To limit further exposure, Zerolend set most markets’ loan-to-value (LTV) ratios to 0%, disabling new borrowing while allowing withdrawals. The team urged users to withdraw funds immediately through the app.
For assets that may be stuck in low-liquidity chains, the protocol said it would provide upgrades intended to enable recovery.
Zerolend launched in early 2024 and expanded to Layer 2 networks including Linea and zkSync. Its current total value locked (TVL) is $6.6 million, which the team described as near all-time lows following the wind-down announcement.
The protocol characterized the shutdown as an effort to end operations “honorably,” rather than closing abruptly and potentially shocking users.
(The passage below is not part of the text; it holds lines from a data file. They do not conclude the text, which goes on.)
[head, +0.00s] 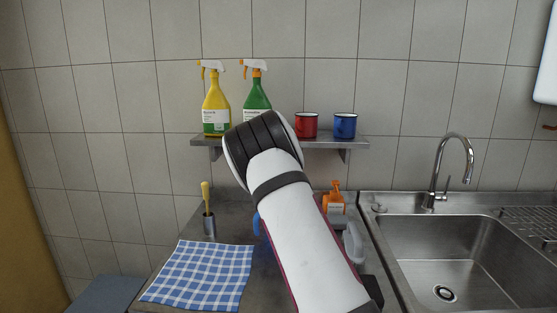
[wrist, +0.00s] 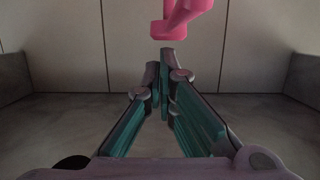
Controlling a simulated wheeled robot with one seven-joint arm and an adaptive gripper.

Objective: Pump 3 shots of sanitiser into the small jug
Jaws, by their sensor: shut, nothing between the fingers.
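My gripper (wrist: 165,62) shows in the wrist view, its fingers closed together at the tips with nothing between them. A pink pump head with a spout (wrist: 180,18) is at the top of the wrist view, just beyond the fingertips; I cannot tell whether they touch. In the head view my arm hides the gripper and this pump. An orange pump bottle (head: 334,201) stands on the counter right of my arm. A blue edge (head: 257,223) shows left of my arm, mostly hidden. I cannot make out which thing is the small jug.
A pale grey object (head: 353,243) stands close right of my arm. A shelf (head: 360,142) holds a yellow spray bottle (head: 215,105), a green one (head: 257,92), a red mug (head: 306,126) and a blue mug (head: 345,126).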

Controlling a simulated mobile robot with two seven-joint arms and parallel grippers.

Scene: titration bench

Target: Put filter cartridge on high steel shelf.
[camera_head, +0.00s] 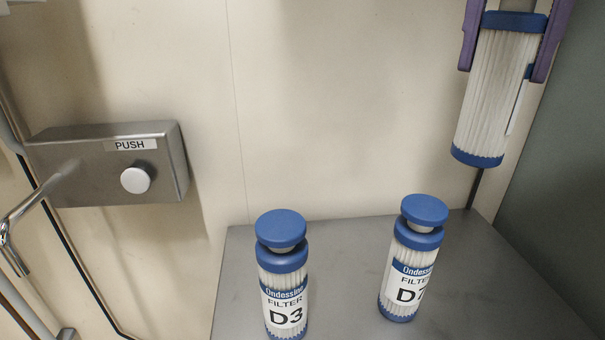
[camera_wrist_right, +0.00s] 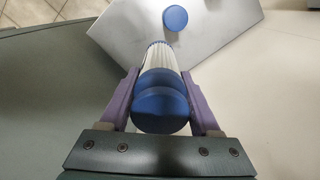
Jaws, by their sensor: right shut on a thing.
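A white pleated filter cartridge (camera_head: 492,95) with blue end caps hangs upright, slightly tilted, at the upper right of the head view. My right gripper (camera_head: 510,50) has its purple fingers on both sides of the cartridge's top and is shut on it. In the right wrist view the gripper (camera_wrist_right: 162,105) grips the cartridge (camera_wrist_right: 160,85) near its blue cap. The cartridge is above a grey steel shelf (camera_head: 345,285), apart from it. Its label is mostly turned away. My left gripper is not in view.
Two similar cartridges stand on the shelf: one marked D3 (camera_head: 285,270) and one with a partly hidden D label (camera_head: 410,265). The shelf's right part is clear. A metal PUSH box (camera_head: 105,165) is on the wall at left. A grey-green panel (camera_head: 560,180) borders the right.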

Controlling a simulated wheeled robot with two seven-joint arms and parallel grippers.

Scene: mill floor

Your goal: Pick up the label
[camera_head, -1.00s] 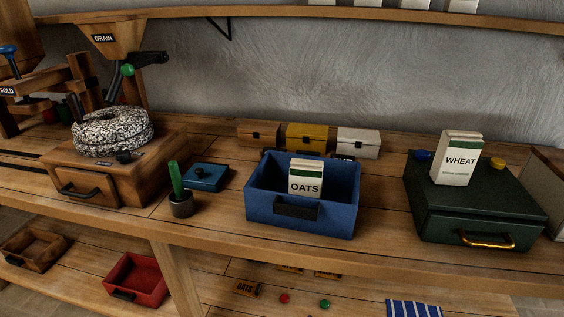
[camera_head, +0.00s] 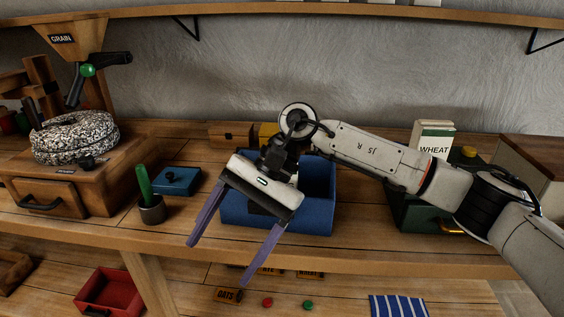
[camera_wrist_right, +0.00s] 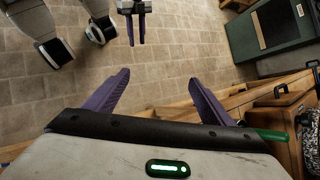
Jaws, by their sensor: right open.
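Several small wooden labels lie on the lower shelf. The OATS label (camera_head: 228,295) shows nearest, just below my right gripper in the picture. Two more labels, one reading WHEAT (camera_head: 310,273), are farther back and partly hidden under the bench edge. My right gripper (camera_head: 218,262) is open and empty, its purple fingers spread and pointing down in front of the blue drawer box. It is apart from the labels. Its fingers also show in the right wrist view, with floor tiles between them. My left gripper (camera_wrist_right: 136,42) shows small at the top of that view; its opening is unclear.
The bench front edge lies above the lower shelf. A blue box (camera_head: 318,215) is behind my right gripper, and a green mortar pestle (camera_head: 145,184) stands to its left. A red tray (camera_head: 108,292), red and green buttons and a striped cloth (camera_head: 398,306) are on the lower shelf.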

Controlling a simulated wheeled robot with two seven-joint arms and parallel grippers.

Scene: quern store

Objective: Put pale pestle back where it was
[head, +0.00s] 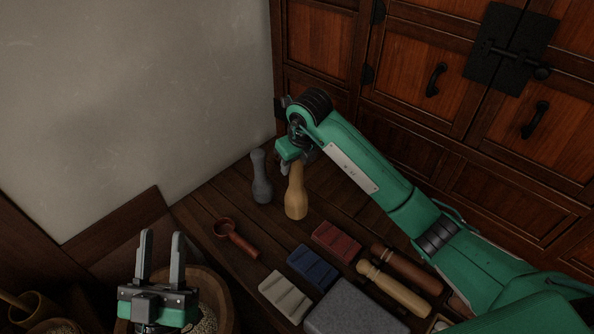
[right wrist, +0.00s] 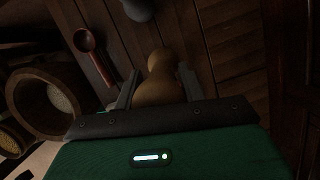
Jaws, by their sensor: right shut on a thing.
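The pale pestle (head: 296,203) is tan wood and stands upright at the back of the dark plank table (head: 212,200). My right gripper (head: 298,160) is shut on its upper part, from above. I cannot tell whether its base touches the planks. In the right wrist view the pale pestle (right wrist: 160,80) lies between the two fingers. A grey pestle (head: 261,180) stands upright just to its left, apart from it. My left gripper (head: 161,262) is open and empty, above a wooden bowl of grain (head: 222,300) at the lower left.
A red-brown spoon (head: 236,238) lies left of centre. Red (head: 336,240), blue (head: 313,266) and cream (head: 285,296) blocks lie in front, beside a grey stone slab (head: 355,310). Tan (head: 395,290) and brown (head: 407,268) turned wooden pieces lie at right. A cabinet (head: 430,80) stands behind.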

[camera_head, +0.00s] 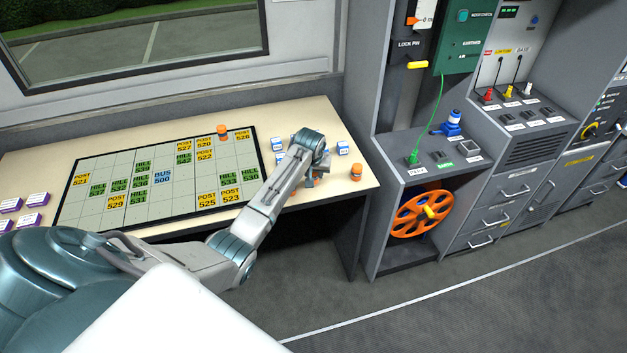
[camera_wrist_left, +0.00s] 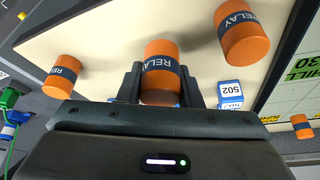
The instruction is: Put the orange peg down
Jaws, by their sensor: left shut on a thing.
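My left gripper (camera_head: 312,176) is low over the right part of the table in the head view, and its arm hides most of what is between the fingers. In the left wrist view the gripper (camera_wrist_left: 160,92) is shut on an orange peg (camera_wrist_left: 161,50) with a dark RELAY band. I cannot tell whether this peg touches the table. Similar orange pegs stand to its right (camera_wrist_left: 241,36) and left (camera_wrist_left: 62,80) in that view. In the head view one peg (camera_head: 356,172) is near the table's right edge and another (camera_head: 222,131) is on the board. My right gripper is not in view.
The gridded board (camera_head: 105,168) carries yellow, green and blue labelled tiles. Small blue-and-white blocks (camera_head: 343,148) are near the gripper, one marked 502 (camera_wrist_left: 230,94). Purple blocks (camera_head: 38,199) lie at the table's left. A grey cabinet with an orange reel (camera_head: 421,213) stands right of the table.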

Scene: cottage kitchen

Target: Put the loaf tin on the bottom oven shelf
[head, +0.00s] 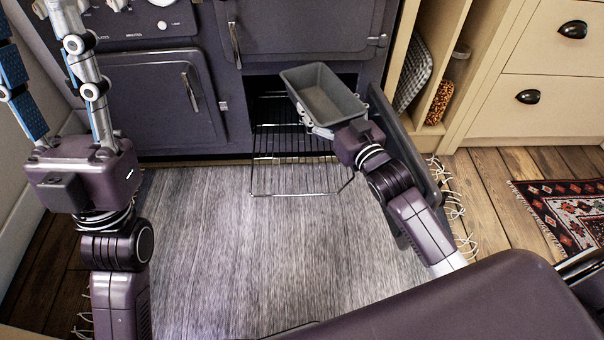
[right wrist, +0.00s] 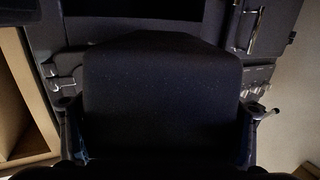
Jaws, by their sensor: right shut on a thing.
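The grey, empty loaf tin (head: 326,94) is upright and slightly turned in the head view, in front of the lower oven opening. My right gripper (head: 318,128) is shut on its near side. In the right wrist view the tin (right wrist: 160,95) fills the middle as a dark shape, with a finger at each side. The wire oven shelf (head: 268,194) sticks out of the opening, low over the rug. The tin is above the shelf's right rear part and appears apart from it. My left gripper (head: 48,62) is raised at the left, fingers spread and empty.
The open oven door (head: 432,172) stands at the right, partly behind my right arm. The dark range's shut doors (head: 150,100) are left of and above the opening. A grey rug (head: 225,255) lies in front. Cream drawers (head: 540,95) stand at the right.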

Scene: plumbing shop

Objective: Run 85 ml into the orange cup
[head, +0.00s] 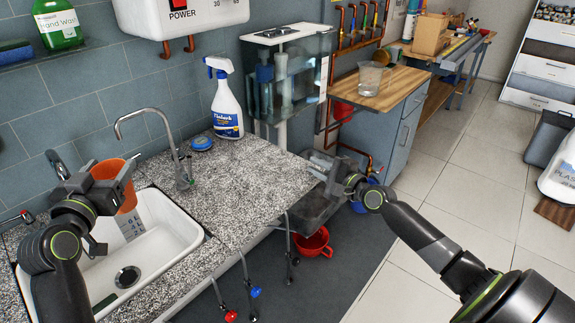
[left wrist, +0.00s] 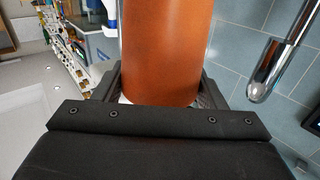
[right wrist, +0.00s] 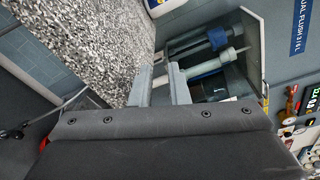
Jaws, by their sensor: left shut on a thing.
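My left gripper (head: 104,190) is shut on the orange cup (head: 128,198), holding it above the white sink (head: 165,245). In the left wrist view the cup (left wrist: 161,50) stands between the fingers; its inside is hidden there. The chrome tap (head: 180,165) curves over the sink, its spout end near and above the cup's rim; exact alignment is unclear. The spout (left wrist: 268,75) also shows beside the cup in the left wrist view. I see no water running. My right gripper (head: 325,167) is open and empty beyond the counter's right end; its fingers (right wrist: 160,88) show apart.
A spray bottle (head: 226,105) and a blue lid (head: 202,143) stand on the speckled counter (head: 250,190). A clear cistern (head: 290,80) is behind. Red (head: 231,316) and blue (head: 255,292) valve knobs hang below the counter. A red bucket (head: 313,243) is on the floor. A clear jug (head: 370,77) is on the cabinet.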

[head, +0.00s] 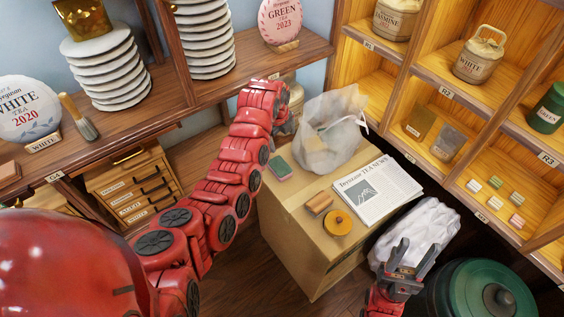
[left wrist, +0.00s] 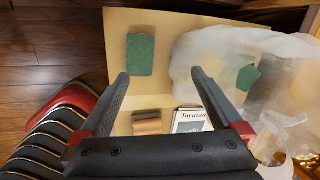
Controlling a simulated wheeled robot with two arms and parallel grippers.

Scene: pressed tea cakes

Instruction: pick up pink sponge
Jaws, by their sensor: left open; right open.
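The sponge (head: 279,168) lies flat on the cardboard box's back left part, its green face up and a thin pinkish edge showing. In the left wrist view only the sponge's green face (left wrist: 141,54) shows, ahead of and slightly left of the middle between the fingers. My left gripper (left wrist: 160,73) is open and empty, above the box and apart from the sponge. In the head view its jaws are mostly hidden by my red arm. My right gripper (head: 419,245) is open and empty, in front of a white bag at lower right.
On the cardboard box (head: 300,250) are a translucent bag (head: 335,150) with a green piece in it, a newspaper (head: 376,190), a brown block (head: 319,204) and an orange round object (head: 338,222). Shelves stand behind and right. A green lidded bin (head: 470,285) stands at lower right.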

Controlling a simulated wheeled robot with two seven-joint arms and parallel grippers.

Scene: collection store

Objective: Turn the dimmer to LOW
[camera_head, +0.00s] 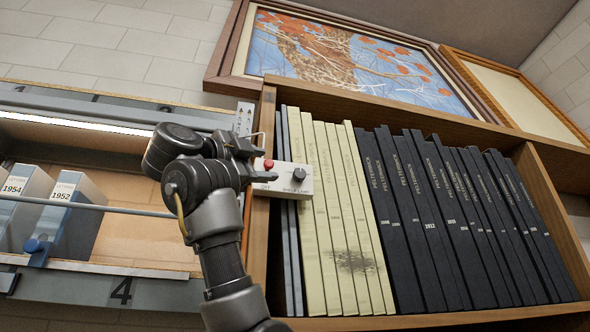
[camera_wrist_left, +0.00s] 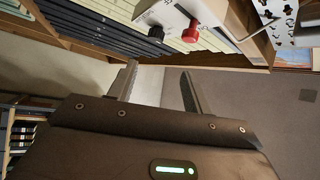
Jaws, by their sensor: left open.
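The dimmer is a black knob (camera_head: 299,175) on a small white control box (camera_head: 287,187) fixed at the left upright of the bookcase. A red button (camera_head: 268,164) sits left of the knob. The knob (camera_wrist_left: 155,31) and the red button (camera_wrist_left: 190,33) also show in the left wrist view, near the top. My left gripper (camera_head: 262,161) is open and empty, close to the box's left side. In the left wrist view its two fingers (camera_wrist_left: 158,70) point towards the box, with a gap before the knob. The knob's setting is too small to read. My right gripper is not in view.
A bookcase (camera_head: 260,235) holds cream and black volumes right of and below the box. At left, a lit shelf with a metal rail (camera_head: 100,208) holds grey boxes. A bent metal hook and perforated plate (camera_head: 244,118) are beside the control box. Framed pictures (camera_head: 350,60) stand above.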

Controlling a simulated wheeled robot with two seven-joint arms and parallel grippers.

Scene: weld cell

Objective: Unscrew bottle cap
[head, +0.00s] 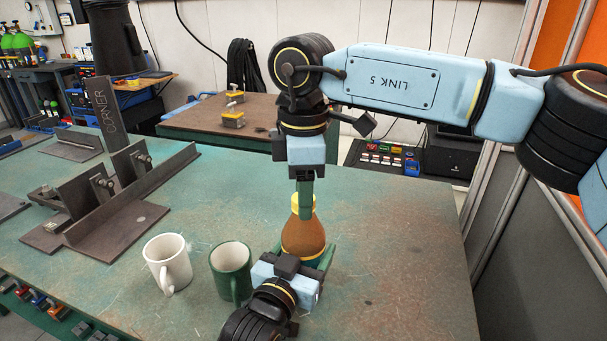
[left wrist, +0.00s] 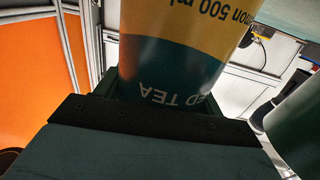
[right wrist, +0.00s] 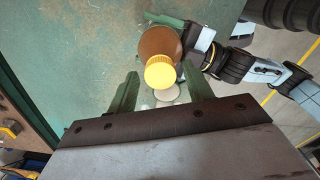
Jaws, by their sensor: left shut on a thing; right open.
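A brown tea bottle (head: 302,236) with a yellow cap (head: 311,199) stands upright on the green table (head: 400,270). My left gripper (head: 303,262) is shut around the bottle's lower body, and the bottle's label fills much of the left wrist view (left wrist: 180,50). My right gripper (head: 305,203) points down from above at the cap, with a finger in front of it in the head view. In the right wrist view my right gripper (right wrist: 160,95) is open, and the yellow cap (right wrist: 160,73) shows between and just beyond its fingertips. I cannot tell whether a finger touches the cap.
A white mug (head: 168,265) and a green mug (head: 231,271) stand just left of the bottle. Steel fixtures (head: 120,200) lie at the table's left. A second bench (head: 200,120) is behind. The table's right side is clear.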

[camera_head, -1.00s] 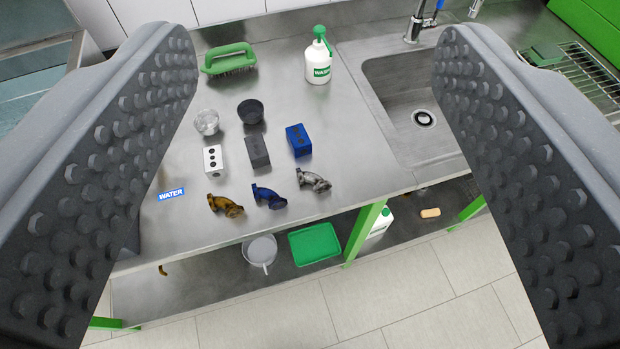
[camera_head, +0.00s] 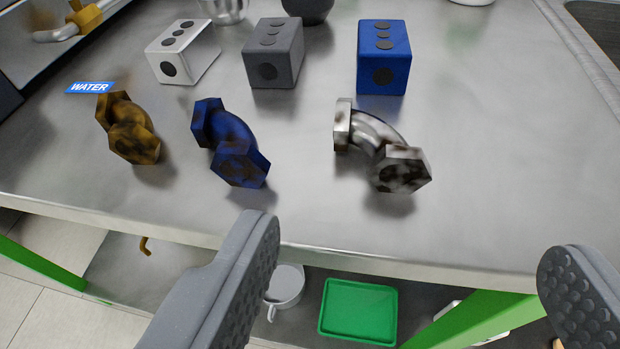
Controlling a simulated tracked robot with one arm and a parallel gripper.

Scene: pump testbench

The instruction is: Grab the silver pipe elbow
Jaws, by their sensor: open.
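The silver pipe elbow (camera_head: 379,144) lies on the steel table, right of the middle of the view, with rusty dark stains on it. My gripper (camera_head: 408,250) is open and empty. Its two fingers show at the bottom of the view, in front of the table's front edge. The silver elbow lies beyond the fingertips, roughly between them in the picture, and nothing touches it. A blue elbow (camera_head: 230,142) lies to its left, and a brass-brown elbow (camera_head: 128,128) lies farther left.
Behind the elbows stand a white block (camera_head: 183,52), a grey block (camera_head: 273,54) and a blue block (camera_head: 383,58). A WATER label (camera_head: 90,87) is at left. A lower shelf holds a green tray (camera_head: 358,311) and a pot (camera_head: 286,286). The table right of the silver elbow is clear.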

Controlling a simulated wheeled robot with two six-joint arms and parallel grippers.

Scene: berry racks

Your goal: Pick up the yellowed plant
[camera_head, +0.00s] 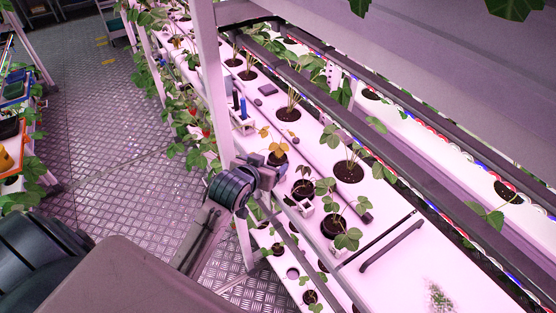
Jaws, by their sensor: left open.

Zerolend’s decision follows other DeFi protocols that have shut down or restructured. Polynomial, a DeFi derivatives protocol, said it ceased operations around February 14, 2026. Its shutdown included forced liquidations, closure of a liquidity layer, and full chain termination. Polynomial previously planned a token generation event (TGE) for Q1 2026, but shelved it after concluding the product lacked viability. The team said it will redirect efforts toward new projects, with priority for early backers.
Alpaca Finance, a leveraged yield farming and lending protocol on BNB Chain, announced plans to fully sunset activities by the end of 2025, citing revenue struggles and delisting from major exchanges including Binance.
Elixir’s deUSD shut down after accumulating heavy losses tied to the $93 million collapse of Stream Finance, a protocol it was connected with.
Analysts described these closures as “natural pruning” in a maturing environment rather than a mass exodus. They noted that many shutdowns involve smaller-scale protocols, while larger, more established projects continue attracting capital and user activity.
The pattern, according to the same framing, suggests the DeFi sector is consolidating around protocols with sustainable unit economics and resilient infrastructure, rather than maintaining a proliferation of marginal products that cannot cover operational costs or withstand market stress.